The massacre of Kievan Jews at Babi Yar, near Kiev, Ukraine, concluded on this date 75 years ago. When the slaughter was over, 33,771 men, women, and children, civilians all, had been machine-gunned by the Nazi Sonderkommando soldiers in only two days. It set a record for speed combined with bloodthirstiness: other massacres resulted in more dead, but few took so little time to accomplish.

The ravine, a beautiful piece of Ukrainian countryside inside the city of Kiev, was a popular killing spot for the Nazis and collaborators. Later massacres of Soviet prisoners of war, and then of those accused of being communist, and then of the Roma population, followed; historians estimate that as many as 100,000 people were slaughtered on this one piece of otherwise quiet land during World War II.

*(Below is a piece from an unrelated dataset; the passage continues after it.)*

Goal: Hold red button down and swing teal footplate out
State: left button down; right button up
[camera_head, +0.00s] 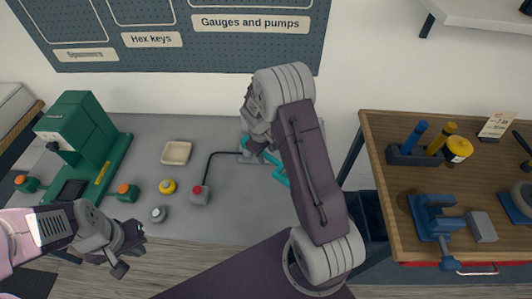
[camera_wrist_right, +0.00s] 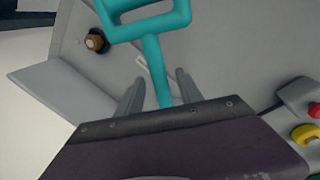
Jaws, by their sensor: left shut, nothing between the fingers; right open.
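The red button (camera_head: 197,190) sits on a small grey box, joined by a black cable to a grey bracket on the bench. My left gripper (camera_head: 128,257) is shut and empty, to the lower left of the button and apart from it. The teal footplate (camera_head: 280,177) is mostly hidden by my right arm in the head view. In the right wrist view the teal footplate (camera_wrist_right: 152,45) shows a loop and a stem. The open fingers of my right gripper (camera_wrist_right: 155,92) stand on either side of the stem; I cannot tell whether they touch it.
A green machine (camera_head: 85,140) stands at the left of the grey bench. A cream dish (camera_head: 176,152), a yellow button (camera_head: 167,186) and a grey knob (camera_head: 158,213) are near the red button. A wooden table (camera_head: 380,130) with a blue vise (camera_head: 432,215) is at right.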

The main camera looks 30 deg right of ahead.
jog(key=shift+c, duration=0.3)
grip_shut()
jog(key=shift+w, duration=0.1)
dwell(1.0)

It was not quiet 75 years ago today. The order had gone out to the Jewish population of Kiev on September 26 that each Jew was to report, with papers, to a specific street corner on September 29 at 8:00 a.m. and that any who failed to show up would be shot and killed on sight. The Jews in Kiev complied because the Holocaust was not yet a rumor (mass slaughters were starting to happen, but not in a seemingly organized fashion) and resettlement away from the war zone was what the Nazi government always promised. The Nazis always came through, just in the worst way possible.